Joe responds to Allegra as to no other member of the staff, but their fractured friendship is no occasion for a heartwarming tale of personal growth and lessons sweetly learned; Szymkowicz is far too perceptive and subtle for such after-school-special tripe. When Allegra's supervisor at the home calls her a natural — "Are you sure you've never done this before?" — the phoniness of the adult world is made plain to her; we feel her disillusionment at discovering the emptiness at the heart of things.
Thanks to the film Rain Man and various books, the autistic savant has become a fixture in popular culture. He's an easy tragic figure because he shares so much with us "normals" yet can't be one of us.
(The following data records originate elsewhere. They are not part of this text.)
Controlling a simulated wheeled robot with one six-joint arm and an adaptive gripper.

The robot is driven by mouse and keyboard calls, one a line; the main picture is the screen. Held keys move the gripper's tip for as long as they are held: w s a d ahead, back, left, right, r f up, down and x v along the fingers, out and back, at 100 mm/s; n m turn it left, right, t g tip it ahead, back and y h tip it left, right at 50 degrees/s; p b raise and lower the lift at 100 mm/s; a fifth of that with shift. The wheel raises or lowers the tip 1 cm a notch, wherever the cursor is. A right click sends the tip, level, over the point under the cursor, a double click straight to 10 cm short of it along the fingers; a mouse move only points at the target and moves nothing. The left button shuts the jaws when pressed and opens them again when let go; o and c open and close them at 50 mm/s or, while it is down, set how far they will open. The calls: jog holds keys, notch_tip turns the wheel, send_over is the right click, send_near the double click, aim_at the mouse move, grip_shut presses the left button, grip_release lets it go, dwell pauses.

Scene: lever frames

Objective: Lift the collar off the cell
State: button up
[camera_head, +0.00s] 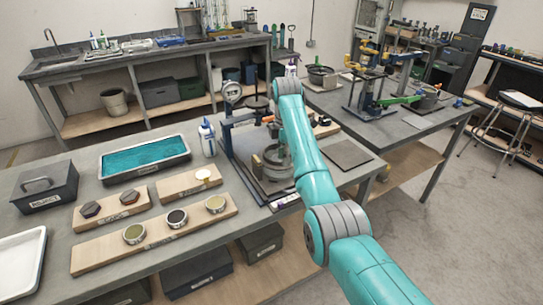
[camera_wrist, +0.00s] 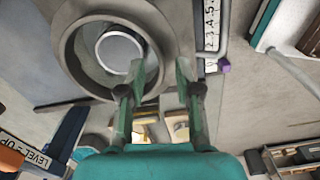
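A grey round cell with a collar (camera_head: 272,170) stands on the base of a lever frame (camera_head: 232,130) on the near bench. In the wrist view, a thick grey ring, seemingly the collar (camera_wrist: 70,55), surrounds a smaller pale ring (camera_wrist: 120,38) with a gap between them. My gripper (camera_wrist: 160,68) is open. In the picture its left finger overlaps the inside of the big ring and its right finger lies just outside the rim. Contact cannot be told. My arm hides part of the frame and the gripper in the head view.
A white bottle (camera_head: 207,138), a tray with teal contents (camera_head: 145,157) and wooden boards (camera_head: 100,255) bearing small round tins lie left of the frame. A flat dark plate (camera_head: 348,154) lies right of my arm. In the wrist view, a labelled strip (camera_wrist: 211,30) lies right of the ring.

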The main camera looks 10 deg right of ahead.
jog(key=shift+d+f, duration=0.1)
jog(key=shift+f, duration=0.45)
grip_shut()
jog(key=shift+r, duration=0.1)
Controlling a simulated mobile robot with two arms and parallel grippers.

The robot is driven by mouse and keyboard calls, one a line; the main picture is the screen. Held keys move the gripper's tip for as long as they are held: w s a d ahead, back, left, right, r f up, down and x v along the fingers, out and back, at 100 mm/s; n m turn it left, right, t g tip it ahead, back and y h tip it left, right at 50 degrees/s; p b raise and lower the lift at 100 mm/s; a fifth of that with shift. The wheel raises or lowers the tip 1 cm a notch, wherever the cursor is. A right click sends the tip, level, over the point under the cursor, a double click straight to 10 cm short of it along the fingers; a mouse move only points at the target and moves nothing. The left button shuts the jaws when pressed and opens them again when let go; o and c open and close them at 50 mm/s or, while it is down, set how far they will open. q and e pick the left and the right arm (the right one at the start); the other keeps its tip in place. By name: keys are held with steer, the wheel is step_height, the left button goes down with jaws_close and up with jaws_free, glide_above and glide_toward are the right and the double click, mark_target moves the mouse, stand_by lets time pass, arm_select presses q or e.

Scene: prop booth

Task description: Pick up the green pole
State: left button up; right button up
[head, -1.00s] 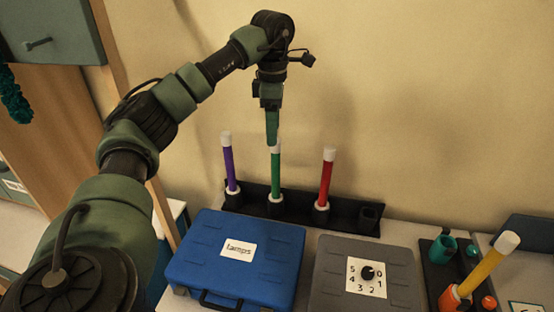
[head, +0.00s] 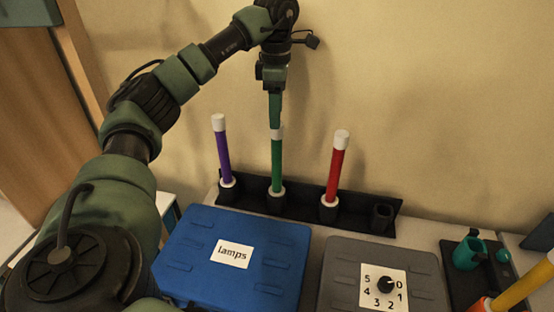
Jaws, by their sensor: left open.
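The green pole (head: 277,163) stands upright in a black rack (head: 350,204) against the wall, between a purple pole (head: 222,155) and a red pole (head: 337,168), all with white tops. My left gripper (head: 276,125) points down from above at the green pole's white top. The gripper is open, and its fingers show edge-on, so the gap between them is hidden. I cannot tell whether the fingers touch the pole's top. My right gripper is not in view.
A blue case (head: 190,245) labelled "lamps" and a grey case (head: 335,265) with a numbered dial (head: 385,285) lie in front of the rack. The rack's rightmost holder (head: 381,217) is empty.

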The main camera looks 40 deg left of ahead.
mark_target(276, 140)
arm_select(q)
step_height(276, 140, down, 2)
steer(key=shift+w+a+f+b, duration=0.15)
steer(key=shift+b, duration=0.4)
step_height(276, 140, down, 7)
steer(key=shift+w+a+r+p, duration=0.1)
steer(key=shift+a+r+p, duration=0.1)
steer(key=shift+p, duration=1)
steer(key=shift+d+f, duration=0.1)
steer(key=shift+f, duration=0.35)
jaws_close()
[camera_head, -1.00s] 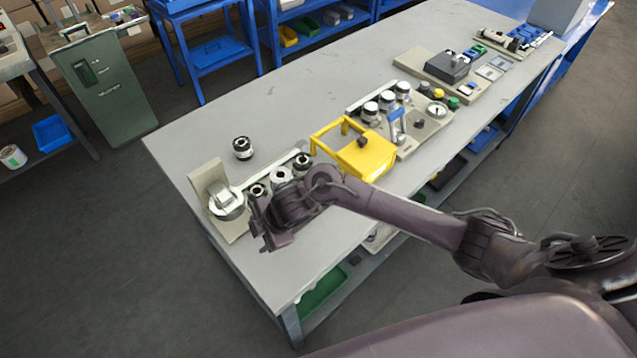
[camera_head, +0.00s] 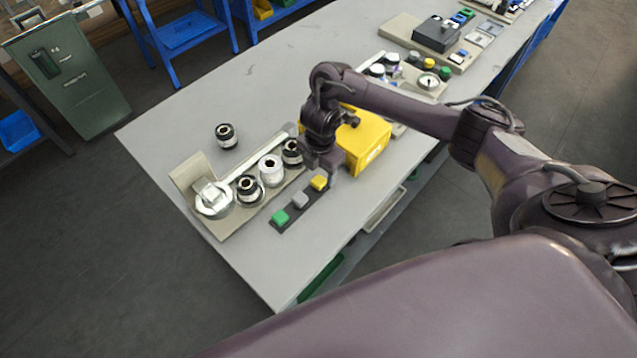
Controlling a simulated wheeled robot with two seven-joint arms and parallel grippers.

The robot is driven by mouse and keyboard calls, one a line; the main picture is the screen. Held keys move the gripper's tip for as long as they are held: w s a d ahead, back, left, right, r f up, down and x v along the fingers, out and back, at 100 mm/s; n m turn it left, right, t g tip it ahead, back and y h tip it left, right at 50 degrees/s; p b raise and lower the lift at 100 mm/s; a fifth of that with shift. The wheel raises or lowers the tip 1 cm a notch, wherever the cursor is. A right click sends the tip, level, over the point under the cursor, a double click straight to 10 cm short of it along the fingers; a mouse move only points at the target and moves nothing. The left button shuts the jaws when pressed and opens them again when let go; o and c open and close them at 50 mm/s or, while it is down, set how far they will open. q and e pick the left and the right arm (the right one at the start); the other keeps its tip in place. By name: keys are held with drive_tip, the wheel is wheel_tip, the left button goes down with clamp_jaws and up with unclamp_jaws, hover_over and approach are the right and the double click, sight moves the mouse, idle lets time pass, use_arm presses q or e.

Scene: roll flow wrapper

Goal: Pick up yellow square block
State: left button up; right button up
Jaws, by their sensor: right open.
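The small yellow square block (camera_head: 319,183) sits at the far right end of a dark strip (camera_head: 289,221) on the grey table, in line with a grey block (camera_head: 300,200) and a green block (camera_head: 280,217). My right gripper (camera_head: 323,169) is open and points down just above and behind the yellow block. The hand partly covers the area around the block, and I cannot tell whether the fingers touch it. My left gripper is not in view.
A yellow box-like guard (camera_head: 367,143) stands close to the right of my gripper. Several black and white rollers (camera_head: 271,170) stand behind the strip on a beige base. A loose roller (camera_head: 226,135) is farther back. The table's front left is clear.

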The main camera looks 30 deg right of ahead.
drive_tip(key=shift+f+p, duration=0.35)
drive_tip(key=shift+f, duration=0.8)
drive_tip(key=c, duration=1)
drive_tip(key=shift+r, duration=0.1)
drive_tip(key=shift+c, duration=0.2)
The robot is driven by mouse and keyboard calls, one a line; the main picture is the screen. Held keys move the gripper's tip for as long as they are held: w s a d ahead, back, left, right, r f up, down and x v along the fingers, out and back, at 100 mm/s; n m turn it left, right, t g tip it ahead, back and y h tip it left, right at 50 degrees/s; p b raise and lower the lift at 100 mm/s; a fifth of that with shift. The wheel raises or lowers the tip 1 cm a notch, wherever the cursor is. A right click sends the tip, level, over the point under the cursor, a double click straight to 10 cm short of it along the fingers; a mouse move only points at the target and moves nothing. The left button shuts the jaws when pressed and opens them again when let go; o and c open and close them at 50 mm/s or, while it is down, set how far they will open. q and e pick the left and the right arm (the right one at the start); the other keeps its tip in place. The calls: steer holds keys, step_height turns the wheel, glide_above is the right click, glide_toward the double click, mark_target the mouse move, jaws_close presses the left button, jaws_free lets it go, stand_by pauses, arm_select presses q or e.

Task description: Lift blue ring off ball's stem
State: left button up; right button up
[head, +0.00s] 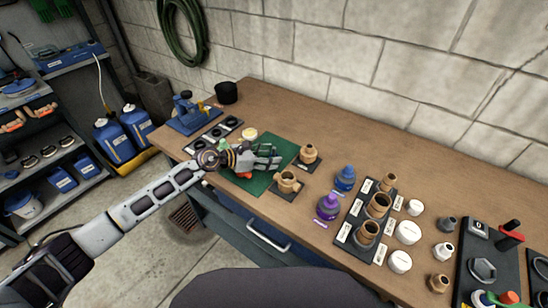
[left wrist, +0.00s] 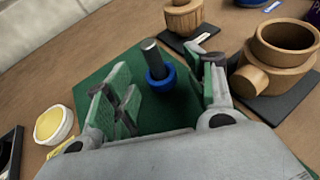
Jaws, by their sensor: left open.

But Szymkowicz doesn't use Joe (ably portrayed by Brian Pracht) as a disposable needle for injecting self-awareness lessons into our heroine. Joe is a solid character, even a tragic figure in his own right. Just like Allegra and Suzy, he's insecure and fragile, and lacks useful parental figures. Just like them, he's treated unfairly by a world that professes to care but doesn't understand him. And just like them he makes us laugh at unexpected moments.
While Joe's fate darkens, the girls hit the road and fall victim to Marco, an icily charismatic thief who comes to their "rescue" when the road trip sours. Yet we're never more than a step away from the light. Not the light of redemption, exactly, but the light that emanates from the uncomplicated power of beauty. Anything pretty, Marco philosophizes creepily, must be "wrong." But in the end a wiser Allegra insists, albeit in a small voice, that it's not so.